Works of Radical Imagination

To celebrate the life and legacy of Ramsey Clark, we invite you to download free copies of his books "Acts of Aggression" and "The Torturer in the Mirror."

April 13

by Seven Stories Press

From left to right: Dennis Banks, Fidel Castro, Alice Walker, Ramsey Clark, Havana, April 1993. (Credit Gloria La Riva)

Ramsey Clark towers above—and defies—the dichotomy that says: radicals over there, government apparatchiks over here. He was always gracious, attentive, soft spoken, firm, willing to listen, capable of standing his ground. We did two short books together, Acts of Aggression, with Edward Said and Noam Chomsky, and The Torturer in the Mirror, with Haifa Zangana and Thomas Reifer. In these books, as in everything Ramsey did, his inner compass was true, unerring. For Ramsey, I don’t think there was such a great difference between being the US Attorney General and being an outside agitator, it was merely a circumstantial shift: he was the same in either guise. It is telling that in Aaron Sorkin’s almost excessively efficient re-telling of the Chicago 7 trial, Sorkin takes time for Ramsey to make a cameo appearance, in which he displays not even a moment’s hesitation before stating that he will testify as our nation’s former attorney general on behalf of the accused. —Dan Simon

“The world has never had a good definition of the word liberty, and the American people, just now, are much in want of one. We all declare for liberty, but in using the same word we do not all mean the same thing.”
—Abraham Lincoln

“. . .The problem as Lincoln surely knew is not merely one of definitions. It is a problem of power, will and accountability. The United States intends to have its way and serve its own interests, with Iraq, Cuba, Libya, Iran, the Sudan and many other countries, whatever the consequences to the liberties and rights of those who live there. . . It is imperative that clear definitions of all fundamental rights of people be clearly inscribed in international law, including economic rights which are most basic to human need and on which all other rights are dependent, and rights to freedom from military aggression by a superpower or its surrogates.”
—from “On the Fiftieth Anniversary of the Universal Declaration of Human Rights” by Ramsey Clark in Acts of Aggression

Before the US invasion of Iraq, before the American public saw the infamous photos from Abu Ghraib, the CIA went to the White House with a question: What, according to the Constitution, was the line separating interrogation from torture—and could that line be moved? The White House lawyers' answer—in the form of legal documents later known as the "Torture Memos" —became the US's justification for engaging in torture.

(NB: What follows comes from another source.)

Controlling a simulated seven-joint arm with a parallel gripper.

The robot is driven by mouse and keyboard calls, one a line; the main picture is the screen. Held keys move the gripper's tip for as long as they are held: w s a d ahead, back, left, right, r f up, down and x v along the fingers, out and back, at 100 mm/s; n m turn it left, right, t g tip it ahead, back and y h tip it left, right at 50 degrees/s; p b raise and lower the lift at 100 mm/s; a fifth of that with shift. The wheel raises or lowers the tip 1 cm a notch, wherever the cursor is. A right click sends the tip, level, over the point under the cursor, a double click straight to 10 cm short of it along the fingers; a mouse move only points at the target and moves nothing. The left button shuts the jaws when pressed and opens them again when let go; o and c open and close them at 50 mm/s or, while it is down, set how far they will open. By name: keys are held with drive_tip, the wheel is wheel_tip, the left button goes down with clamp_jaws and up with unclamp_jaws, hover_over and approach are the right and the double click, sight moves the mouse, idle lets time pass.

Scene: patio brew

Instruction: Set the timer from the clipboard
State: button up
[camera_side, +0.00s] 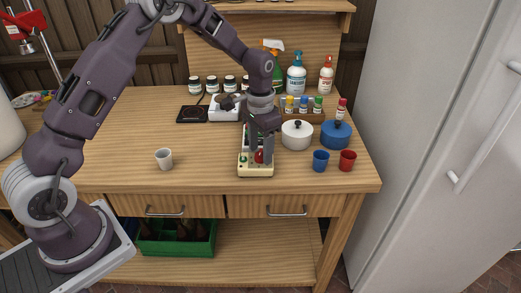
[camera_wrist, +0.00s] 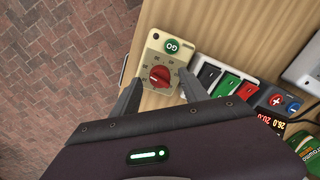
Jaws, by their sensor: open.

The Torturer in the Mirror shows us how when one of us tortures, we are all implicated in the crime. In three uncompromising essays, Iraqi dissident Haifa Zangana, former US Attorney General Ramsey Clark, and professor of sociology Thomas Ehrlich Reifer teach us how physically and psychologically insidious torture is, how deep a mark it leaves on both its victims and its practitioners, and how necessary it is for us as a society to hold torturers accountable.

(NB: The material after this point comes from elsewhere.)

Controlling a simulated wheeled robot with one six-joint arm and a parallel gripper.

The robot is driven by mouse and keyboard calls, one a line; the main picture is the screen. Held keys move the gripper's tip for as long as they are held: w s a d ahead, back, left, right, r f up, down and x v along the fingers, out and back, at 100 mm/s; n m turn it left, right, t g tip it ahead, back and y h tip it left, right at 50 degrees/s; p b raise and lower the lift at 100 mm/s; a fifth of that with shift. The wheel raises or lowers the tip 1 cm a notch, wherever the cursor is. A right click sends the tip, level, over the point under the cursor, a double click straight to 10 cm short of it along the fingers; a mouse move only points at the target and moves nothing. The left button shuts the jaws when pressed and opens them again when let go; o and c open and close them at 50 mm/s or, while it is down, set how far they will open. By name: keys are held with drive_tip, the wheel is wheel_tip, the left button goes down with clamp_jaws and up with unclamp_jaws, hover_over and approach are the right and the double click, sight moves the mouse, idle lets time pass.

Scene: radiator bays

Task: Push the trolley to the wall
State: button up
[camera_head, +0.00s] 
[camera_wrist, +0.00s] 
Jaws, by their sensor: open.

In Acts of Aggression three distinguished activist scholars—Edward Said, Noam Chomsky, and Ramsey Clark—examine the background and ramifications of the U.S. conflict with Iraq. Through three separate essays, the pamphlet provides an in-depth analysis of U.S./Arab relations, the contradictions and consequences of U.S. foreign policy toward "rogue states," and how hostile American actions abroad conflict with UN resolutions and international law.